In 2009, Buena Vista moved. Taking their 200,000 cigars with them. And there they sat warehoused until 2013 when MGM Cigar took Buena Vista over.
José E. Borges Batista, the president of MGM Cigar, was the man responsible for bringing the Buena Vista brand back to life.
The cigars were then re-released in 2013. Or 2014. I don’t fucking know. I should just delete this whole background thing and write the bloody review.
To commemorate this wild goose chase, I am adding an anecdote to the end which I wrote many years ago when I reviewed for Famous Smoke. They created a character for me because I’m a funny guy. They wanted Katmancross to be the most interesting man in the cigar business. You know…like the Dos Equis beer commercial where they use a Brooklyn Jewish guy to pretend he is Fernando Lamas…”Stay thirsty, my friends.”(Really. I looked it up. His name is Jonathan Goldsmith).

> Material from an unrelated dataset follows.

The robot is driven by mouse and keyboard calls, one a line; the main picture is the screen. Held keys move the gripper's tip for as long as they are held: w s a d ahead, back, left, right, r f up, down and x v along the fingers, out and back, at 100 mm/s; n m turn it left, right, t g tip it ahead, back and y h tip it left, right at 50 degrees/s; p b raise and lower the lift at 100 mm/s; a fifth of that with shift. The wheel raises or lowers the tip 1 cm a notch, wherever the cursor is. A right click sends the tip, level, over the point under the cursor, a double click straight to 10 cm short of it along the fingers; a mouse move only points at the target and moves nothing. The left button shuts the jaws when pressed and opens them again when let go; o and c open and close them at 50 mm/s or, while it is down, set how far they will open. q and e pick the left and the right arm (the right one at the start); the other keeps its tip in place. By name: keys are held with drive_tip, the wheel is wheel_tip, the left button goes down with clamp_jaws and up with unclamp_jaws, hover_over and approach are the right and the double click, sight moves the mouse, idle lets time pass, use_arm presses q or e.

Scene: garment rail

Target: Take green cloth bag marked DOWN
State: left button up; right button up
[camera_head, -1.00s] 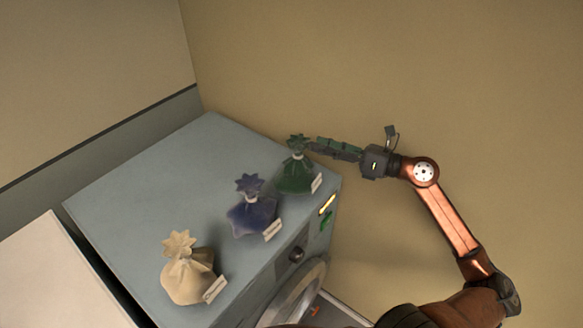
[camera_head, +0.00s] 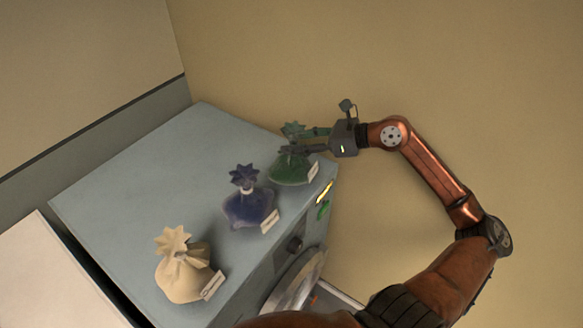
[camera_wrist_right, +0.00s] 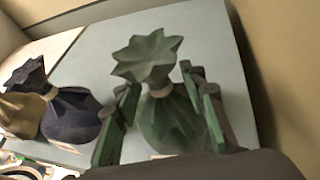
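The green cloth bag (camera_head: 289,170) stands upright at the far right corner of the grey-blue machine top, with a tied neck, a star-shaped ruffle and a white tag. Its tag writing is too small to read. My right gripper (camera_head: 306,141) reaches it from the right at neck height. In the right wrist view, the open fingers (camera_wrist_right: 160,108) lie on both sides of the green bag (camera_wrist_right: 165,122), with gaps beside its pale neck tie. The bag's lower front is partly hidden there. My left gripper is out of view.
A purple bag (camera_head: 248,207) and a cream bag (camera_head: 184,273) stand in a row towards the near left, each with a white tag. The machine top (camera_head: 150,175) is clear behind them. A tan wall rises behind and to the right.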

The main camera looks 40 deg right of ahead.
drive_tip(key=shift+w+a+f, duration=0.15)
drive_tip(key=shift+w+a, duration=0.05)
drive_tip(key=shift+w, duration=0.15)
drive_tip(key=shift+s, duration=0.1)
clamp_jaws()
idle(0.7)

So I had magical and mystical powers. In other words, the readers couldn’t figure out that I was sticking cigar reviews inside the most absurd stories imaginable; and therefore; they hated my reviews. Famous had 6 chefs and one cook: Me. No one in charge of me talked to each other and each had their own ideas of how I should write. Drove me fucking crazy. And with each review, I was hated more and more.

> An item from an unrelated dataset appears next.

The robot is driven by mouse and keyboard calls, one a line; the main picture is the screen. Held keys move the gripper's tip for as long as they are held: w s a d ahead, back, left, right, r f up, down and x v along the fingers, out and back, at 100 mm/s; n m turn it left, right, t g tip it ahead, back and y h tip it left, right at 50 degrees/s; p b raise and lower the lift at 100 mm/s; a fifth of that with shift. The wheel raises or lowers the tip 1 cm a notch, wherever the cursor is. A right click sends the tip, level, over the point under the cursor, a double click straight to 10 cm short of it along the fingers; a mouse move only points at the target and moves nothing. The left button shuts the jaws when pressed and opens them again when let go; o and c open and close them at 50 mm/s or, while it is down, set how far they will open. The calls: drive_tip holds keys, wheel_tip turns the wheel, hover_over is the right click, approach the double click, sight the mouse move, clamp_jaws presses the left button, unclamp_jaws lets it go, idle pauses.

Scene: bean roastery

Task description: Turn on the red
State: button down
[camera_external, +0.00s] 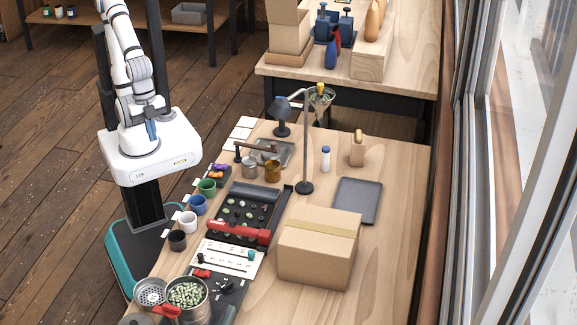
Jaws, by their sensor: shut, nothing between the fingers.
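Several red parts show on the workbench. A long red handle (240,232) lies across the front edge of a dark tray. A small red part (201,273) sits at the lower left of a white control panel (222,262). A red part (165,312) is beside the pot of green beans. Labels are too small to read, and I cannot tell how any switch is set. My gripper (152,131) appears as the narrow blue end low on my folded arm, over my white base. It is shut, holds nothing, and is well left of the bench, apart from all red parts.
A cardboard box (319,248) stands right of the panel. A lamp stand (305,150), white bottle (325,159) and grey tray (357,200) are behind it. Several cups line the bench's left edge, including a green cup (207,187). A bean pot (188,299) stands in front.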

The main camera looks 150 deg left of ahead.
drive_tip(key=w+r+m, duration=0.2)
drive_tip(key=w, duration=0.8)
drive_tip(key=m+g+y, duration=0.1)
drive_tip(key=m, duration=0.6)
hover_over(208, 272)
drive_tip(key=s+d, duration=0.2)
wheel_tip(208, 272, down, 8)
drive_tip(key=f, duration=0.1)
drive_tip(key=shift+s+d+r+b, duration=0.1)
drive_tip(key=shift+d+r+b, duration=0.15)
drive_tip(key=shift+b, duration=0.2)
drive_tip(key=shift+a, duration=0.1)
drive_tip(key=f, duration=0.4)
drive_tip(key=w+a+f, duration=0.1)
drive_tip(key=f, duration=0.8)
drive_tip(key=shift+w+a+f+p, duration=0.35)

So just read the damn thing and laugh at me. (I picked a bad year to stop sniffing glue.)
The cigar is very light in the hand. The packing is so so. Several soft spots. (I got up early on a rainy Sunday morning for this?)

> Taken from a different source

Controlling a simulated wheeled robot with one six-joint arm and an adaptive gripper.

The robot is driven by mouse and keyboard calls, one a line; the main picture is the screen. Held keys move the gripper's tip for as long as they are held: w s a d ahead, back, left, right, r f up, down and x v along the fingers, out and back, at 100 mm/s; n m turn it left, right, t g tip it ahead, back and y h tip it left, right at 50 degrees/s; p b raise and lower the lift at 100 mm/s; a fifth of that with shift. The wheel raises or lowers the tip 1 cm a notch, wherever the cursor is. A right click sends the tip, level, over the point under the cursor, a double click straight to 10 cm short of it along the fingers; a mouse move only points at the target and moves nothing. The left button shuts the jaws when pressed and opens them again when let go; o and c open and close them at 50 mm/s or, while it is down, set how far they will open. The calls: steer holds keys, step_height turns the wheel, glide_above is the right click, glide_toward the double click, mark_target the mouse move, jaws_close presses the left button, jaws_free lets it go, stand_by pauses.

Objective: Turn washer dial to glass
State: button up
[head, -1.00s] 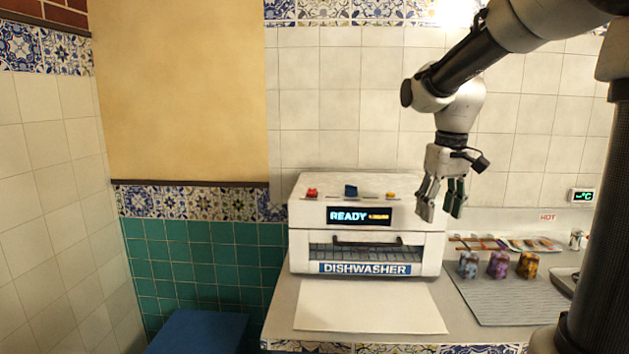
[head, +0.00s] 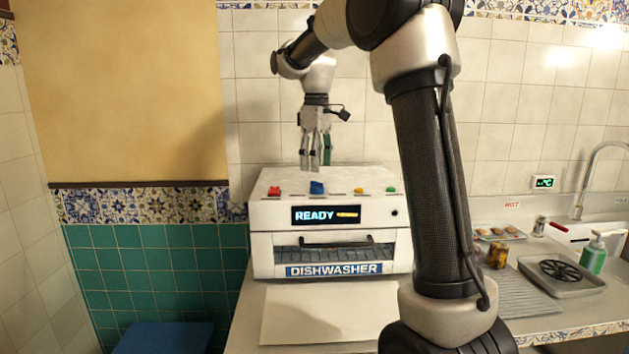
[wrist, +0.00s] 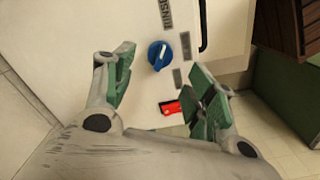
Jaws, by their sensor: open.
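The white dishwasher (head: 262,217) stands on the counter, its display reading READY. A blue dial (head: 317,187) sits on its top, left of centre. My gripper (head: 315,168) points down above the dishwasher top, over the blue dial. In the wrist view my gripper (wrist: 160,68) is open and empty. The dial shows between its green-padded fingers, apart from them.
A red control (head: 274,191), a yellow one (head: 359,190) and a green one (head: 391,189) also sit on the dishwasher top. My arm hides part of the counter. A sink tray (head: 560,289) and green bottle (head: 594,254) are at right.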

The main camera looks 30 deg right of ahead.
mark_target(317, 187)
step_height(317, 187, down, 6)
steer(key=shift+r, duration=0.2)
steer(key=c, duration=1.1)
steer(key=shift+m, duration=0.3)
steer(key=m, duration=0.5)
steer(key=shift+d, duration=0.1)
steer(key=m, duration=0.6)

Seams are visible. Lots and lots of veins. The triple cap looks like it is about to pop off. You watch. Somewhere in this journey, I will accidentally pull the cap off with my lips.
The wrapper is a semi-oily light brown with hints of toffee color.
It has double bands. The main band is a big showy aluminum siding billboard. The foot band is sort of ugly and if you stare at it long enough, you become hypnotized.
SIZES AND PRICING:
And now to more cluster fuck information….
I got this information from Cigar Coop and Buena Vista Cigars. There was a slight variation. So I figured out what was what and just went with it. Cigar Coop is a solid news source so I am going to take his word. But some of his cigar dimensions were a little strange. I have no idea where he got his data. Halfwheel? MGM? Buena Vista?
I’m showing the sizes based on faith and that I am a fucking moron.
The prices I could find is CI pricing and not the MSRP which is quite a bit more. For example, the Prominente MSRP is $10.00. Yet CI sells them for $6. Why the drop in price for a cigar that has all that age on it? Shouldn’t they be more expensive?
I really hope this is a good cigar. I’m too old for this shit.
I’m going to hang myself when the review is finished.
Prominente: 7 x 49 $6.07
Sublime: 6.5 x 54 $6.07
Piramide: 6.5 x 52 $6.07
Doble Robusto: 5 1/2 x 52
Robusto: 5.625 x 54 $5.99
Corona Larga: 4.875 x 50
Corona: 5.125 x 46 $5.13
Petit Pyramid: 4.875 x 52
Short Churchill: 4.5 x 54
AROMAS AND COLD DRAW NOTES:
It smells good. Let’s keep moving.
The draw is too airy. I knew it wasn’t packed correctly. This stick should pass quickly by.
But it is very smoky as the room fills with it. Light or not.
First flavors are hay, sweetness, cream, spice, citrus, nuts, and wood.
I want to thank buddy Johnny Piette of Prime Cigar for the stick. Or I may just want to bitch slap him. Johnny likes both; so we both get to dress up in our best leather gear.
The spiciness moves to the head of the class. The sweet citrus is nice. It seems to be a cross between lemon, orange, and grapefruit. I’m sure once it settles down; it will pick just one fruit.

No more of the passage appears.